Throughout the journey of a novel, a character should change and grow through the obstacles they face and overcome. The story should be propelled by the choices that a character makes and the consequences of those choices. But throughout the four Twilight books, the main character, Bella, doesn't change much at all. She doesn't grow. And she doesn't make her own choices; she doesn't make things happen. Things happen TO her, and then someone else steps in and makes it okay. She doesn't solve any of her own problems. And then, magically, everything turns out perfectly for her. She doesn't have to make any tough decisions and therefore doesn't have to face any consequences. And as a result, there's very little conflict or tension in any of the novels, but particularly Breaking Dawn.
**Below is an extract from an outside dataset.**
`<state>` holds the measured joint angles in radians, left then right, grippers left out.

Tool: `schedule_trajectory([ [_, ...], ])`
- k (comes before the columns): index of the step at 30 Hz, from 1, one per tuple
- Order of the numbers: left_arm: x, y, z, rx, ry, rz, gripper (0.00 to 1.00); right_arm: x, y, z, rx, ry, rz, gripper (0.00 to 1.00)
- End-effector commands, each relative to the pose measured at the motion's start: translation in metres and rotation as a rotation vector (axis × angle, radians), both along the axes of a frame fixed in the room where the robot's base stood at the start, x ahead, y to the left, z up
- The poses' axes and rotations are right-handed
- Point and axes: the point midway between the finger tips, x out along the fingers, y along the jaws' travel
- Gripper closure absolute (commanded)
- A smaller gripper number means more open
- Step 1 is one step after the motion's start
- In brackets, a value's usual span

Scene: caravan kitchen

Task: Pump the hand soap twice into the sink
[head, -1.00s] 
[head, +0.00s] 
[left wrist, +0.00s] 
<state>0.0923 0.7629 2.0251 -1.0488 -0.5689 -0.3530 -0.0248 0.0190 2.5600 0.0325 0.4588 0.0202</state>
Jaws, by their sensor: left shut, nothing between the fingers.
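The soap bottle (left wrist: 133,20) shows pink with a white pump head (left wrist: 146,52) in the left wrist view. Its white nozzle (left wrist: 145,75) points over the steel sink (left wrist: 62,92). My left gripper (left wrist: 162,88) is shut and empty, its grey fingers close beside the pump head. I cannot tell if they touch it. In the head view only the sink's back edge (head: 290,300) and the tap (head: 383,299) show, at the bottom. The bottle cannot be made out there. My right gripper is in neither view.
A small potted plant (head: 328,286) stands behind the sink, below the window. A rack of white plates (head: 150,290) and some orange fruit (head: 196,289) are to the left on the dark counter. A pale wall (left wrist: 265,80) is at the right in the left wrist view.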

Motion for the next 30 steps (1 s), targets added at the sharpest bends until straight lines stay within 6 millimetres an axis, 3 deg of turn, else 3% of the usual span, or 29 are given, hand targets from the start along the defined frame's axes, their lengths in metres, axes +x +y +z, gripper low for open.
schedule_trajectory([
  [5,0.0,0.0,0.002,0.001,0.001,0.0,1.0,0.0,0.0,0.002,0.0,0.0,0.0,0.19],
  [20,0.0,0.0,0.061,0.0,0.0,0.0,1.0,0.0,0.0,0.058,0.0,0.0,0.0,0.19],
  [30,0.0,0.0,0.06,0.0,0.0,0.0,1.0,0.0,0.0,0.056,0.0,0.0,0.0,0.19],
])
Along the way, Meyer misses a thousand opportunities to provide real conflict. Instead of forcing Bella to make the conscious and deliberate choice to become a vampire, she cops out and has her die (after the out-of-nowhere pregnancy storyline that has no grounding in any of the first three books). A huge opportunity is missed when Jacob imprints on Renesmee; it could have set into a motion a terrific war between the werewolves and the vampires. But once again Meyer takes the easy way out and clears up that conflict in a paragraph. And instead of providing fantastic inner conflict by having Bella as a newborn vampire be dangerous and out of control, Meyer takes the ultimate cop-out and has Bella be the exceptional vampire who has unheard-of self-control. I personally think Bella should have lost control and killed Charlie. Talk about consequences!
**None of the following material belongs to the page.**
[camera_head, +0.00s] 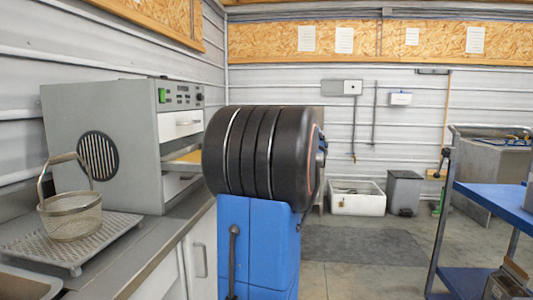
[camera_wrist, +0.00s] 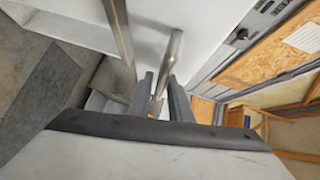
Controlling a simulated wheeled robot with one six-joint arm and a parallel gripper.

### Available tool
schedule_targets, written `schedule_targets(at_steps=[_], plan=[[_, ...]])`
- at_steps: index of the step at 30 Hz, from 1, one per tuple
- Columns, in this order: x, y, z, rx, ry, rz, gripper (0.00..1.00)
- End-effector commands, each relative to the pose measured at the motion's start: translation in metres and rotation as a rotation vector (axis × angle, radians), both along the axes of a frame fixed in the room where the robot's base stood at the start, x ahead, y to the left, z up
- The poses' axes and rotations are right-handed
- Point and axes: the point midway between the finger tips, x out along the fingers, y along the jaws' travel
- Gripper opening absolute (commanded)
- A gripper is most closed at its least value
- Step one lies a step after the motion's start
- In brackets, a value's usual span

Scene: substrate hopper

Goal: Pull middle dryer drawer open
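The grey dryer (camera_head: 105,140) stands on the counter at the left in the head view, its drawers facing right. The middle drawer (camera_head: 183,157) is out from the body and shows its tan inside; its front end is hidden behind a large dark ribbed cylinder. The top drawer (camera_head: 183,124) looks closed. In the wrist view a metal bar handle (camera_wrist: 168,62) lies between the dark fingers of my gripper (camera_wrist: 161,82), close against a white front. The fingers look closed on it. A second bar (camera_wrist: 118,40) is to the left. My gripper is not visible in the head view.
A wire basket (camera_head: 70,212) sits on a perforated tray (camera_head: 75,246) on the counter. A blue-shelved cart (camera_head: 495,205) stands at the right. A white tub (camera_head: 357,199) and grey bin (camera_head: 404,190) stand by the far wall. Floor between is clear.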

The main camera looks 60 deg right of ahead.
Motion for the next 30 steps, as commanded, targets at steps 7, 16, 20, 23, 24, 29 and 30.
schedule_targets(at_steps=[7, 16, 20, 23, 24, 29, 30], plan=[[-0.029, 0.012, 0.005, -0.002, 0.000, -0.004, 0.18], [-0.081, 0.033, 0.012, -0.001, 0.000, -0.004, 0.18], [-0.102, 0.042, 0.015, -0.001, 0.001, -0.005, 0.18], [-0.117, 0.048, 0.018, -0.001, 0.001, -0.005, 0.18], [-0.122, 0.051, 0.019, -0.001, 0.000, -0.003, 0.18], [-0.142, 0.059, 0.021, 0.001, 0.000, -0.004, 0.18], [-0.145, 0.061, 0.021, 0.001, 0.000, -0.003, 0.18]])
Many people compare the Twilight series to the Harry Potter series, and I'm sure you all know which books I consider superior. But here's the reason. Throughout all seven Harry Potter books, all the characters - ALL of them - change and grow. They make mistakes and they learn from them. They fail. Things don't work out for them. They lose people, and they grieve. Relationships deepen. These are flesh and blood characters who have real lives. Despite the fact that they are witches and wizards, they don't live in a fairy tale. Most importantly, as the books progress, you can see J.K. Rowling progress as a writer. I love that. She changed and grew along with her characters. I didn't see any of that kind of growth or progress throughout the four Twilight books. (I haven't read Meyer's stand-alone novel, The Host, so I would be interested to see if that is any different.)
I, however, have learned a lot from reading her books. I've learned how crucial it is to keep asking your characters, "what will make it worse?", instead of "what will make it better?" Coddling your characters does not a good story make. How much more tension would the last 100 pages of Breaking Dawn had if Bella had had mere hours to prepare for the confrontation with the Volturi! I actually laughed out loud when one of the characters said, "We only have a few weeks to prepare!" Talk about taking all the air out of a scene.
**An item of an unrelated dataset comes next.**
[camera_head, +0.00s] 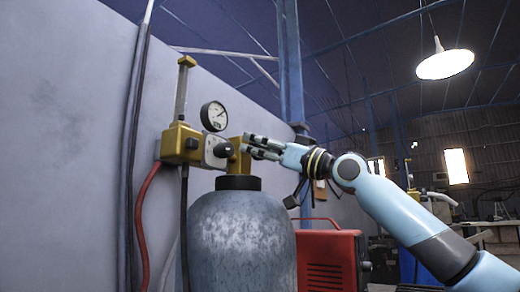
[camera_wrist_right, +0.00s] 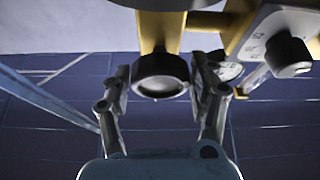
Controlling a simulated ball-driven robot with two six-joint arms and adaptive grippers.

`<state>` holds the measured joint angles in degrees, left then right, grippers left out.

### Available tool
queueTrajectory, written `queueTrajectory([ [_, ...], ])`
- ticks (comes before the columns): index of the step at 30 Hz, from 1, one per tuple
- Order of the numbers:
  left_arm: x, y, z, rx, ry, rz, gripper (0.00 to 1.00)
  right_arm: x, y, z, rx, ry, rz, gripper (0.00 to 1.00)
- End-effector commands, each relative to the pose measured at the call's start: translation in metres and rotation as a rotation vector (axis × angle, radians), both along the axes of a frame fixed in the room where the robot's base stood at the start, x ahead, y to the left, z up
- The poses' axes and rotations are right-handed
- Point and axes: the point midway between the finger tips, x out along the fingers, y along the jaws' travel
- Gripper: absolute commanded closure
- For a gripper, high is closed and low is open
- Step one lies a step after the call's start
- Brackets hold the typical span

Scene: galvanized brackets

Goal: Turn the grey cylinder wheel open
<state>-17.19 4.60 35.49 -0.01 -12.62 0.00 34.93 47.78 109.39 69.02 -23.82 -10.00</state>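The grey cylinder (camera_head: 240,235) stands upright below a brass valve (camera_head: 238,158) in the head view. In the right wrist view, a dark round wheel (camera_wrist_right: 161,78) sits at the end of the yellow valve stem (camera_wrist_right: 160,30). My right gripper (camera_head: 258,147) reaches in from the right at the valve. In the wrist view, the right gripper's fingers (camera_wrist_right: 162,88) stand on either side of the wheel, with a narrow gap seeming to show at each side. The gripper is open. In the head view the fingers hide the wheel. My left gripper is not in view.
A brass regulator (camera_head: 180,143) with a round gauge (camera_head: 214,116) and a black knob (camera_head: 223,150) is close left of the valve. A red hose (camera_head: 142,215) hangs along the wall. A red machine (camera_head: 328,262) stands right of the cylinder.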

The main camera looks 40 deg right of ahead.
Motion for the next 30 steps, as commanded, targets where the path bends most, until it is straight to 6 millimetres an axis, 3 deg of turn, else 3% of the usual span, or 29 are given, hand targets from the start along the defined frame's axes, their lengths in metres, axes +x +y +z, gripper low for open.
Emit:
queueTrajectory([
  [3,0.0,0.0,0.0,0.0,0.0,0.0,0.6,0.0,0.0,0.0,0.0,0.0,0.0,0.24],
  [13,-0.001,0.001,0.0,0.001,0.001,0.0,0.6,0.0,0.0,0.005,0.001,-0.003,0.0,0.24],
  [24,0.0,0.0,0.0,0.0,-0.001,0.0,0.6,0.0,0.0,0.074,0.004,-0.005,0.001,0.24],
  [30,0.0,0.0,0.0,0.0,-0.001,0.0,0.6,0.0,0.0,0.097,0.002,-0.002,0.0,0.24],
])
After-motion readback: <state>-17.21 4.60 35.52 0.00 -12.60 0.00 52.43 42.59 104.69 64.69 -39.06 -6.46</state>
I've learned that if the main character sets the story (and conflict) into motion, your book will be infinitely more interesting. How much more gut-wrenching would it have been if Bella, knowing all that she is giving up and all the pain she will cause her parents, turned to Edward and said, "Ok. I'm ready," and bared her throat to him. Instead, that decision is made for her.
And I've learned that happy endings aren't always satisfying. Happy endings are satisfying when the main character has fought hard, sacrificed some things along the way, and learned some difficult lessons. Happy endings are not satisfying when everything falls into the character's lap. Let's be honest - we don't root for that type of person in real life; we root for the underdog, the person who has to struggle to succeed. Why should we be expected to root for someone who always falls into a bed of roses in our fiction?
I can't argue with Meyer's success, and when it comes down to it, anything that gets teens reading is A Good Thing. But I've read many other books for teens that satisfy all of my complaints with the Twilight series - our own Linda Gerber's Death By series, not to mention her two SASS books where the central female characters learn and grow immensely, Libba Bray's fantastic The Gemma Doyle Trilogy, and anything by Celia Rees. I urge readers to check these out, and escape with these well-rounded, fully-realized, flesh-and-bone characters.